Aim of the exercise: Go through the material and pull out every line with the string "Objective" in it.

Data for processing:
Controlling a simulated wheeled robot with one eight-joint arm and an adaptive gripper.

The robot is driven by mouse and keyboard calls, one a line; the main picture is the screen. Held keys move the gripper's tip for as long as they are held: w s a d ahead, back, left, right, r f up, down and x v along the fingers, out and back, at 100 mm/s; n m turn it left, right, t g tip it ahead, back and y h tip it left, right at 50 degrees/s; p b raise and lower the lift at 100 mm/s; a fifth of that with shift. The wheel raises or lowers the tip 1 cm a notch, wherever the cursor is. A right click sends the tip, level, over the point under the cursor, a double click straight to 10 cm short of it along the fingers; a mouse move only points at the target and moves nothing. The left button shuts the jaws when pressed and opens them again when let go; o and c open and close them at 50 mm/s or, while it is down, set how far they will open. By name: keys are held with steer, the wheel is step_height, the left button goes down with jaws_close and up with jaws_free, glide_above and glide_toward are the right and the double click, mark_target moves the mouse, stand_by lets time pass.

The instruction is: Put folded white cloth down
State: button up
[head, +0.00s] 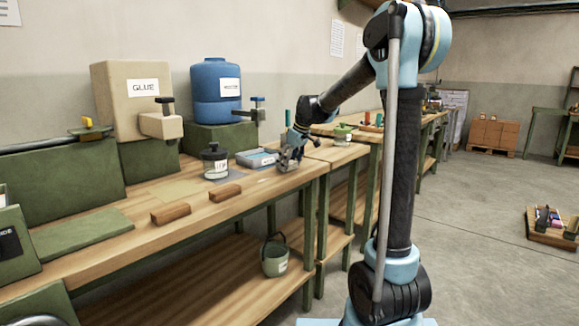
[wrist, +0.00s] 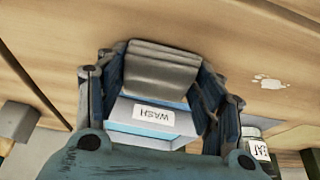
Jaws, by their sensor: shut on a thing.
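The folded white cloth (wrist: 163,68) looks grey in the wrist view and lies between the two fingers of my gripper (wrist: 160,62). My gripper is shut on it. In the head view my gripper (head: 289,158) is low over the front right part of the workbench (head: 95,238), just right of a pale tray with blue inside (head: 257,158). The cloth cannot be made out clearly there. I cannot tell whether the cloth touches the bench top.
A dark-lidded jar (head: 215,162) stands left of the tray. Two brown blocks (head: 171,213) (head: 225,193) lie near the front edge. A glue container (head: 130,100) and a blue drum (head: 215,92) stand behind. A white spill mark (wrist: 269,81) is on the wood.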

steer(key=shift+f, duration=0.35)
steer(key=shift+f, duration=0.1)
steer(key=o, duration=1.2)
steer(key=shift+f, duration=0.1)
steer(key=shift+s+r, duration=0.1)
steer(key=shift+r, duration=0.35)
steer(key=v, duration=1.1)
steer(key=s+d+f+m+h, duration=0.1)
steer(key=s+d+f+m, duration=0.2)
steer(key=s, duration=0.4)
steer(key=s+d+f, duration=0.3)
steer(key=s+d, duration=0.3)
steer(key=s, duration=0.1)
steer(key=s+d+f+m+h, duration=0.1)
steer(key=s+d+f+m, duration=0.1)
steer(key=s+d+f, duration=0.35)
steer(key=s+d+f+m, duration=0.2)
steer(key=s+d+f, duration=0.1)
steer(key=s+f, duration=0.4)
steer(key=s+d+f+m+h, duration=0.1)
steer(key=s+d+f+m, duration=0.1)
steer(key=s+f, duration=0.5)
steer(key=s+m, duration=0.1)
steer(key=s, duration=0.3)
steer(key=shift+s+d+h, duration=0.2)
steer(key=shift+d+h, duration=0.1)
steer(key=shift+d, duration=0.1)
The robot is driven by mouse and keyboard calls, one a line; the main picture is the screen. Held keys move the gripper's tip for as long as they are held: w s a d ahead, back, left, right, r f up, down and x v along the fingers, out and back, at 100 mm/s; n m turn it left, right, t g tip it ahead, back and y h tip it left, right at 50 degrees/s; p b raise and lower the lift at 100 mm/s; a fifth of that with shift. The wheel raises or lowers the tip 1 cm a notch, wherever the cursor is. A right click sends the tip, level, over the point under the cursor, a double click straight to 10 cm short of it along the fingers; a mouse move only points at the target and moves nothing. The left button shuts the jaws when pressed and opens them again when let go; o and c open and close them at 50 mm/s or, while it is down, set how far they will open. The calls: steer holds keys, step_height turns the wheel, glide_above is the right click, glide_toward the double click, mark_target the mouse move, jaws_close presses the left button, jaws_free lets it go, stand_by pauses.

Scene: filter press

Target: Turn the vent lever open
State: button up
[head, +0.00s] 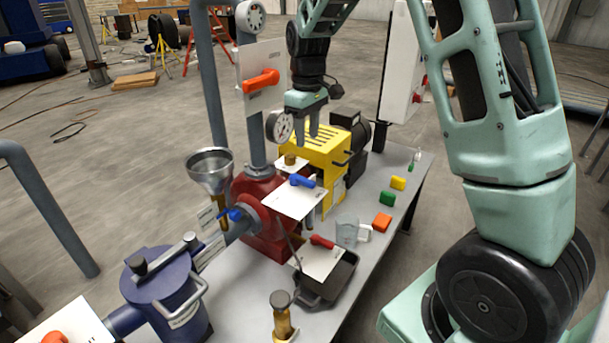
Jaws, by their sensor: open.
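Several coloured levers show, and their labels are too small to read, so I cannot tell which one is the vent lever. An orange lever (261,82) sits on a white plate high on the grey pipe. A blue lever (302,181) lies on a white plate beside the red pump body (262,222). A red lever (322,242) is on a lower white plate. A small blue handle (235,214) is under the funnel. My gripper (305,132) is open and empty, pointing down in front of the yellow machine, above the blue lever and apart from it.
A pressure gauge (280,126) stands close left of my gripper. The yellow machine (322,152) is just behind. The grey bench (395,228) holds a beaker (347,232), a black tray (327,281) and coloured blocks. A blue filter vessel (163,288) is at front left.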

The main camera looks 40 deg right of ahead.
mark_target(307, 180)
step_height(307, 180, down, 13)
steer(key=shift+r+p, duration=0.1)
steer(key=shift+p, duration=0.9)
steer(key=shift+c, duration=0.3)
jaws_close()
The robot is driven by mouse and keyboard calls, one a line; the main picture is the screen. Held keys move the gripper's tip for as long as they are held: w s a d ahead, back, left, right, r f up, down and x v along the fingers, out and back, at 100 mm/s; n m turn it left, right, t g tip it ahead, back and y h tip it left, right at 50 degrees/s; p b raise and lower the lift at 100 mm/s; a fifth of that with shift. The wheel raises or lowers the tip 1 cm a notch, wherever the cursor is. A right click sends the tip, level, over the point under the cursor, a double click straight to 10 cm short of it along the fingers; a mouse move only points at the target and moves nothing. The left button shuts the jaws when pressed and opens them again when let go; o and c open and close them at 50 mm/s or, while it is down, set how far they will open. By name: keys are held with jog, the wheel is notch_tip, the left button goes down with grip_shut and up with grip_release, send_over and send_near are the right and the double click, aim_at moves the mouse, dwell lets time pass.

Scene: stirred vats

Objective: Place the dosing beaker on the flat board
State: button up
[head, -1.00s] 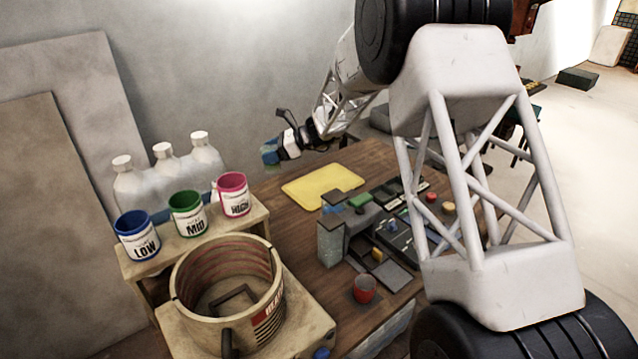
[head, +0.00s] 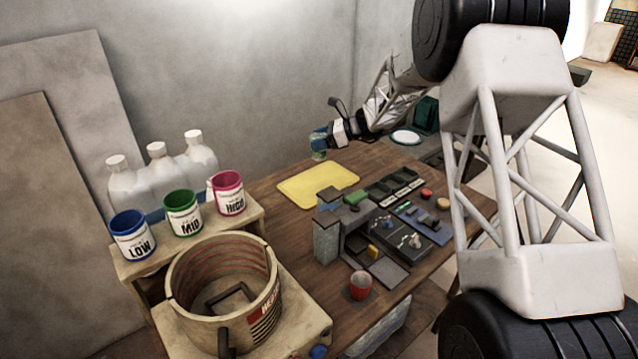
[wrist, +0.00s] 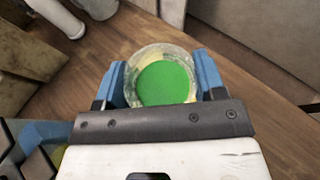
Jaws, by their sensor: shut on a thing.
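The dosing beaker is a clear round cup (wrist: 165,82) with bright green contents, seen from above in the wrist view. My gripper (head: 320,143) is shut on it, with a blue finger on each side. In the head view the beaker (head: 318,154) looks small and upright, held just beyond the far edge of the flat board as seen in the picture. Its height above the table is hard to judge. The flat board is a yellow slab (head: 318,184) lying empty on the brown wooden table.
Blue LOW (head: 133,240), green MID (head: 184,218) and pink HIGH (head: 229,198) cups stand left on a shelf above a large vat (head: 222,290). A white plate (head: 405,137) lies behind.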

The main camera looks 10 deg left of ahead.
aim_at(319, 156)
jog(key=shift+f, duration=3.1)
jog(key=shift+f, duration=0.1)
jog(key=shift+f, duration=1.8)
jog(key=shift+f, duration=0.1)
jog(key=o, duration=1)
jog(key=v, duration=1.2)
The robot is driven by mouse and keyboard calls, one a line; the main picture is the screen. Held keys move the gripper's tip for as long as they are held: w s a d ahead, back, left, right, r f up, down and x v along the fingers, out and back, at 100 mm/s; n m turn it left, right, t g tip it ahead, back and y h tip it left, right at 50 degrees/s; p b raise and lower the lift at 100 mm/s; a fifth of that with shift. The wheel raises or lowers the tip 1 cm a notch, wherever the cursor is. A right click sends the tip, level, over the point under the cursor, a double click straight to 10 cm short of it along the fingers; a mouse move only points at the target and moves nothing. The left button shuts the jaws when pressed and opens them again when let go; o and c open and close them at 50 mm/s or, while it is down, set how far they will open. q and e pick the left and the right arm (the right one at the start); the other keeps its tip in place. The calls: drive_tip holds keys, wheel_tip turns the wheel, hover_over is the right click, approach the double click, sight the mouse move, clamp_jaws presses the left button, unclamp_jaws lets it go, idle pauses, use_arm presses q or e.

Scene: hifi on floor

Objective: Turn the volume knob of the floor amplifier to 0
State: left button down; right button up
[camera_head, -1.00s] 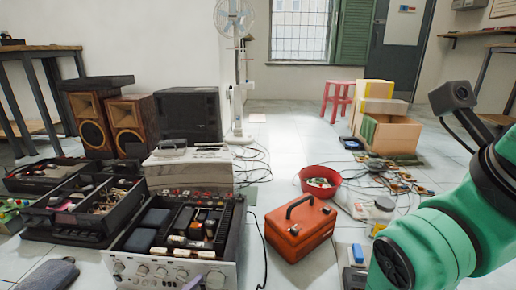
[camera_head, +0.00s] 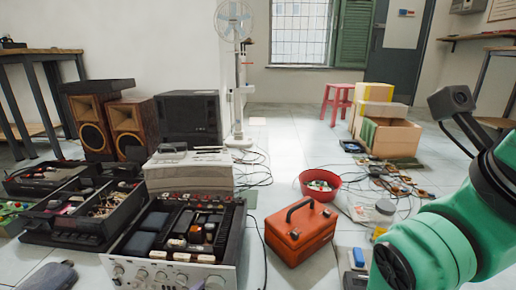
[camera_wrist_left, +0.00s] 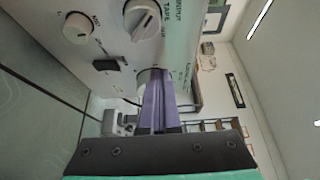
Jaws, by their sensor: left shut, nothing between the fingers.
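The floor amplifier (camera_head: 126,259) stands at the lower left of the head view, with its silver front panel and row of round knobs facing me. In the left wrist view its panel (camera_wrist_left: 110,52) is close, with one white knob (camera_wrist_left: 77,28) at the upper left and another knob (camera_wrist_left: 142,18) at the top. My left gripper (camera_wrist_left: 153,78) is shut and empty, its purple fingertips at a third knob that they partly hide. I cannot tell whether they touch it, nor which knob is the volume. My right gripper is out of view.
An orange-red toolbox (camera_head: 300,238) stands just right of the amplifier. Black parts trays (camera_head: 75,232) are at its left, and a grey stacked unit (camera_head: 190,172) is behind it. Cables lie on the floor. My green right arm fills the lower right.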

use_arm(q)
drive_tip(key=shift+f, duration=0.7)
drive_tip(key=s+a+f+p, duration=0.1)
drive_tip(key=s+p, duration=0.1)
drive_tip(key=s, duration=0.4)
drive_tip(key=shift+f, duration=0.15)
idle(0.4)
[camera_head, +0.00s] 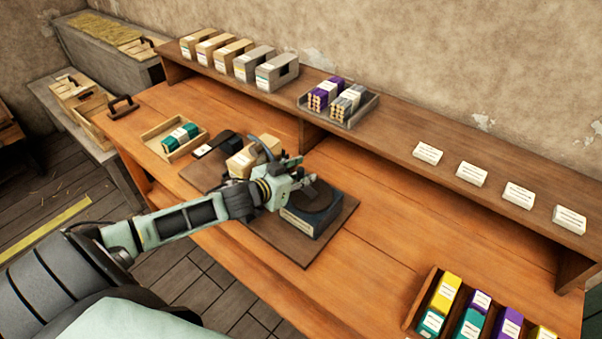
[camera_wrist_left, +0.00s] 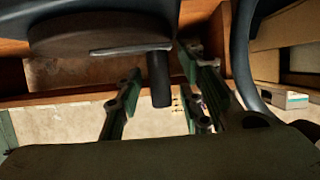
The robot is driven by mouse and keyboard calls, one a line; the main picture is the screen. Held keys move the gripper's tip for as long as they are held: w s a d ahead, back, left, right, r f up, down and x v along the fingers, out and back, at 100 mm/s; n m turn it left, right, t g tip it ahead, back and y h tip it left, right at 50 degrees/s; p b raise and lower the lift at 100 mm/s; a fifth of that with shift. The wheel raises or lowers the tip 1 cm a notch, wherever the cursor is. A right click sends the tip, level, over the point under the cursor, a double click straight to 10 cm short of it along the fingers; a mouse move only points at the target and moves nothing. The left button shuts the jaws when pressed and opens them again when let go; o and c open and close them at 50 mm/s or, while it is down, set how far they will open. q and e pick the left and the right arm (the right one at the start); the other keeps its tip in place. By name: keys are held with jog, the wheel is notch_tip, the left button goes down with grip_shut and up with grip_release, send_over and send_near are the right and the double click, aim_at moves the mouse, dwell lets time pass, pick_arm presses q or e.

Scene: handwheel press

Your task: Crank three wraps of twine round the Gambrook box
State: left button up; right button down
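My left gripper (camera_head: 298,172) is over the dark board (camera_head: 262,236) on the bench. In the left wrist view its two fingers (camera_wrist_left: 160,95) are apart, with a dark upright crank handle (camera_wrist_left: 160,78) between them; a gap shows on both sides. A dark round disc (camera_wrist_left: 95,32) is above the handle. A tan box (camera_head: 241,163) stands behind my gripper, partly hidden. No label is readable, so I cannot tell which box is Gambrook. No twine is clearly visible. My right gripper is out of view.
Boxes (camera_head: 278,72), a grey tray (camera_head: 366,108) and several white cards (camera_head: 472,173) are on the raised shelf. A crate (camera_head: 417,305) of coloured packets is at lower right. The bench's middle right is clear.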

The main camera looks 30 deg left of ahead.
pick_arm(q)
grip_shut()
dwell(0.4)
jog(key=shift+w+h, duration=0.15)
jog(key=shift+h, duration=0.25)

Finished task:
Objective: Place the dosing beaker on the flat board
Objective: Turn the volume knob of the floor amplifier to 0

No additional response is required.